**What the task requires:** In the records that follow, locate every line with "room" and extract it.

**Dataset extract:**
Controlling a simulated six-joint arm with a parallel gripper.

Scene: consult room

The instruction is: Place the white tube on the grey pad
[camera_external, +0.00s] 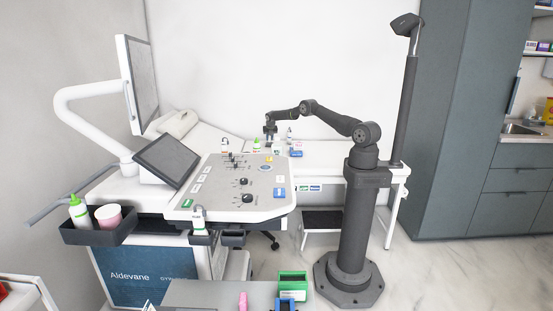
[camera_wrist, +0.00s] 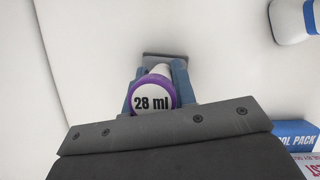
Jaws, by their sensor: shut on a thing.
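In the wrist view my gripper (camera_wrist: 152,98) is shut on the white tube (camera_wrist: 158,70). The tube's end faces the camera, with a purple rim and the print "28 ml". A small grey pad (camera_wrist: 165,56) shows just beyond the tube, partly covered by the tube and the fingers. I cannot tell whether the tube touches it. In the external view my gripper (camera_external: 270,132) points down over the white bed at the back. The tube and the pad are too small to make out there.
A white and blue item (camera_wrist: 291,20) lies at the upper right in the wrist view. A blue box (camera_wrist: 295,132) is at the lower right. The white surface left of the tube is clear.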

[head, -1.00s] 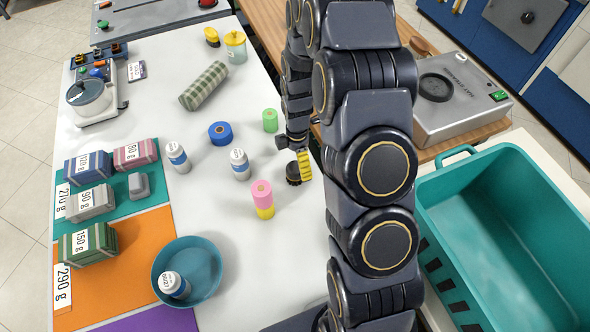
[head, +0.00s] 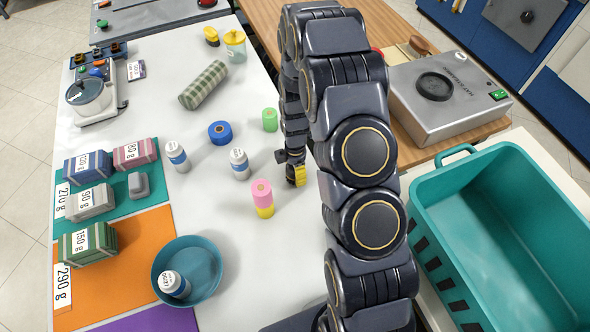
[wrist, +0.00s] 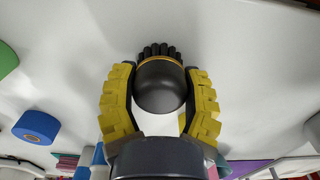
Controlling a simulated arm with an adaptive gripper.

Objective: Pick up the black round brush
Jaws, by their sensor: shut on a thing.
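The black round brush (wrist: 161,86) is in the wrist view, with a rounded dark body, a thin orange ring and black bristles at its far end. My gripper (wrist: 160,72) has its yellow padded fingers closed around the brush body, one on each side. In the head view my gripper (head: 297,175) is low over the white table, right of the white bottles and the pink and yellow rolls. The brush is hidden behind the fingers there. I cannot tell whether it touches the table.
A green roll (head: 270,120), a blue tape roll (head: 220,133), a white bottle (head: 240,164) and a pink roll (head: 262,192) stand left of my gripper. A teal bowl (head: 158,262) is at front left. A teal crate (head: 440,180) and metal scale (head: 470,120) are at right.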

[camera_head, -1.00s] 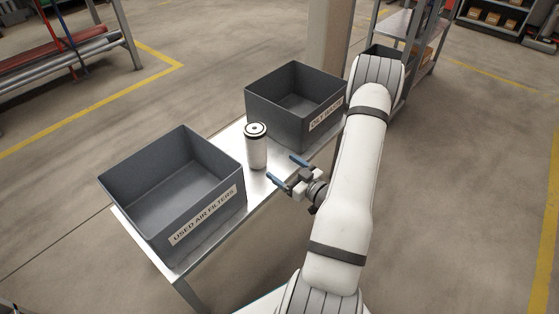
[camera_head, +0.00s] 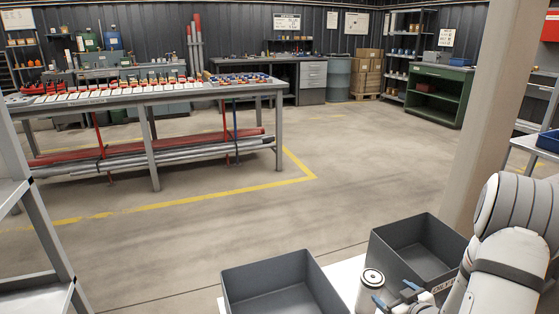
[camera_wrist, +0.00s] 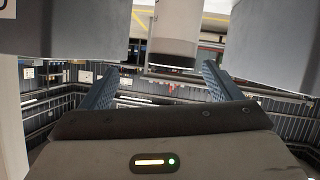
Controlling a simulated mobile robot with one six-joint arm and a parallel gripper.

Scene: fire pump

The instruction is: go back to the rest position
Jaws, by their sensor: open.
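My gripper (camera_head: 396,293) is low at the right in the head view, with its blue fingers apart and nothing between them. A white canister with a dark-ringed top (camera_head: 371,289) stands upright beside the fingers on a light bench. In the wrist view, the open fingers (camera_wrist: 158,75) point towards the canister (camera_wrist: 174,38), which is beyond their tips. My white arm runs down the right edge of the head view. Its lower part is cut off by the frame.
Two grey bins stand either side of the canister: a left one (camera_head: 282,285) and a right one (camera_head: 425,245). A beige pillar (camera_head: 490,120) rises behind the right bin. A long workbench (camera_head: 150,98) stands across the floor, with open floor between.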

...

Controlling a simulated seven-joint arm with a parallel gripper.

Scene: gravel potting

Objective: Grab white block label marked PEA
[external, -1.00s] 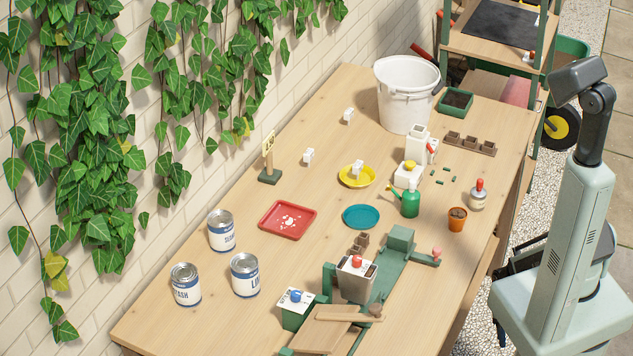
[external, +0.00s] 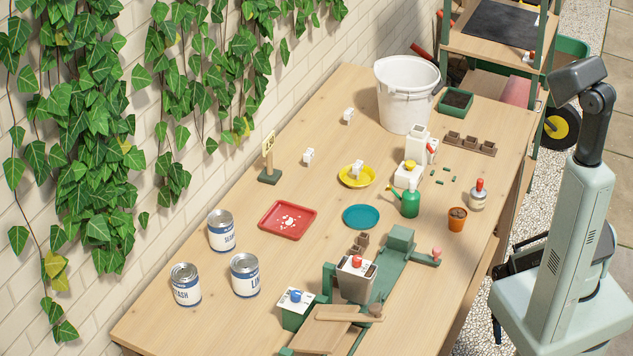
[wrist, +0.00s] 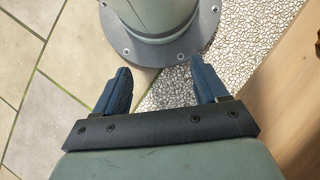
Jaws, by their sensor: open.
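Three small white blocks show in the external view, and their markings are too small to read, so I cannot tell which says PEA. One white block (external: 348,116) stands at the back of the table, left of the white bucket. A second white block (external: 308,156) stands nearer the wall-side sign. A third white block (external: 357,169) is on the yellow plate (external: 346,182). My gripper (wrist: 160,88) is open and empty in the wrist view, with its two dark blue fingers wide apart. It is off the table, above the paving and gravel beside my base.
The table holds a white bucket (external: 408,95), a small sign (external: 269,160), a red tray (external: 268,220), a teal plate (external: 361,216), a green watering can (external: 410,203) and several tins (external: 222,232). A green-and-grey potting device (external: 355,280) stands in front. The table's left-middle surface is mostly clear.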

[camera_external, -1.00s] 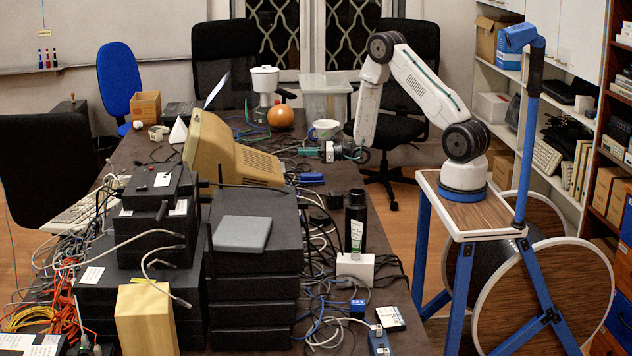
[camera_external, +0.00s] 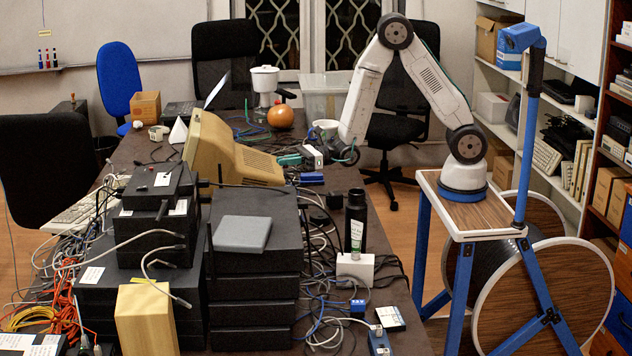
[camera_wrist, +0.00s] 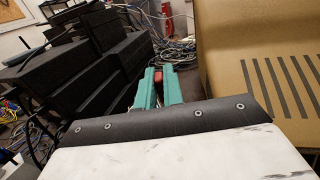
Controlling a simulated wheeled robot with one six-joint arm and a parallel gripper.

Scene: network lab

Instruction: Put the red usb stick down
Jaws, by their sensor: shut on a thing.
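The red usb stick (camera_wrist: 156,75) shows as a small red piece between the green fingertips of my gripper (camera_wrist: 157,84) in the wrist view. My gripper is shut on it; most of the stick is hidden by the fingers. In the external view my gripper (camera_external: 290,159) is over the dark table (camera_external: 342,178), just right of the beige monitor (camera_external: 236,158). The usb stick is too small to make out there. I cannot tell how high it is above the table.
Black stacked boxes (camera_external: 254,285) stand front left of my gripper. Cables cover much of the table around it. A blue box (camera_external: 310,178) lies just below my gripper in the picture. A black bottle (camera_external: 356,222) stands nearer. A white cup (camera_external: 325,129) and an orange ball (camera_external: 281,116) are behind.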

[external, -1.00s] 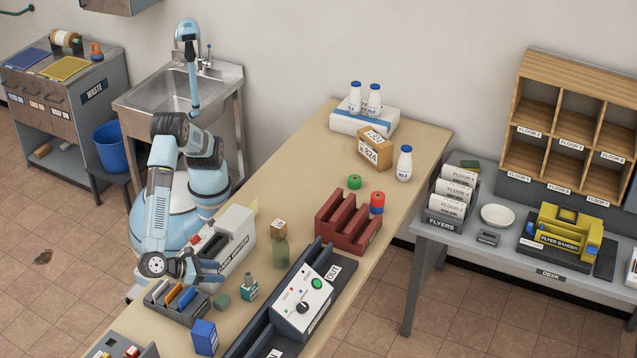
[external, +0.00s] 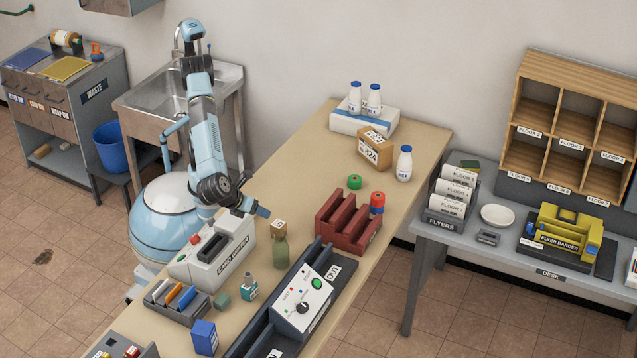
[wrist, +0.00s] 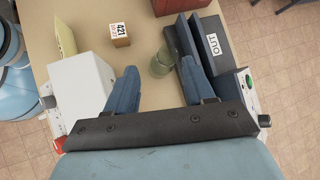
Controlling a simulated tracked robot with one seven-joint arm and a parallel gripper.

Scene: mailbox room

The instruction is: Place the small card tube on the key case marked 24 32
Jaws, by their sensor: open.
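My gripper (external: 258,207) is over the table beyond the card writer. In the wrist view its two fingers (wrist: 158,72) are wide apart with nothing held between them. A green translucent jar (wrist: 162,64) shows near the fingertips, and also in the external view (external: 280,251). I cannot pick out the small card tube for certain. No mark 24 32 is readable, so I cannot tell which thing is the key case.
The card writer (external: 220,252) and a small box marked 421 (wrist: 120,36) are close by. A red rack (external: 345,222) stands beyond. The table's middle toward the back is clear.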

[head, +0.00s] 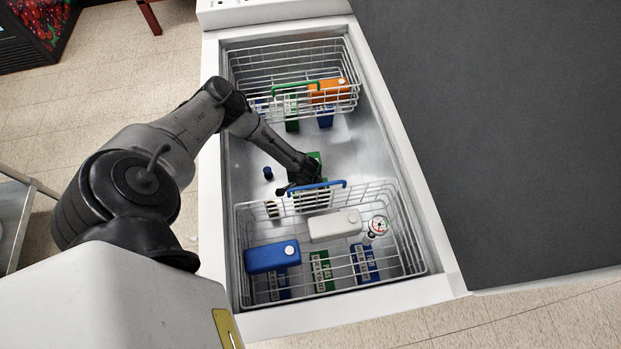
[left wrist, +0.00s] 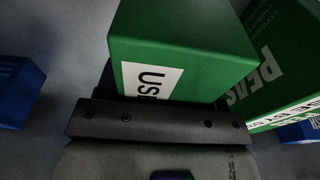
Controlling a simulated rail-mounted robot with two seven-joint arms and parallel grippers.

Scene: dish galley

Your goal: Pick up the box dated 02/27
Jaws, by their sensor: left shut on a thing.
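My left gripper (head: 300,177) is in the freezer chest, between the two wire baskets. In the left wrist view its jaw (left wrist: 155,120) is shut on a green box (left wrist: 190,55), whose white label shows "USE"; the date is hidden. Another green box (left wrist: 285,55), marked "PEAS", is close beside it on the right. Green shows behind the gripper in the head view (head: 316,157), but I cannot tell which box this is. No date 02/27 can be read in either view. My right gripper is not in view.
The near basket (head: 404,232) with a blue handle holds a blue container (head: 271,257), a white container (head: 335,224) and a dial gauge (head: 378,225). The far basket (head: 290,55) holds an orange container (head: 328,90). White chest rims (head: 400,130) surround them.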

**Answer to the problem:**
Scene: consult room
Scene: mailbox room

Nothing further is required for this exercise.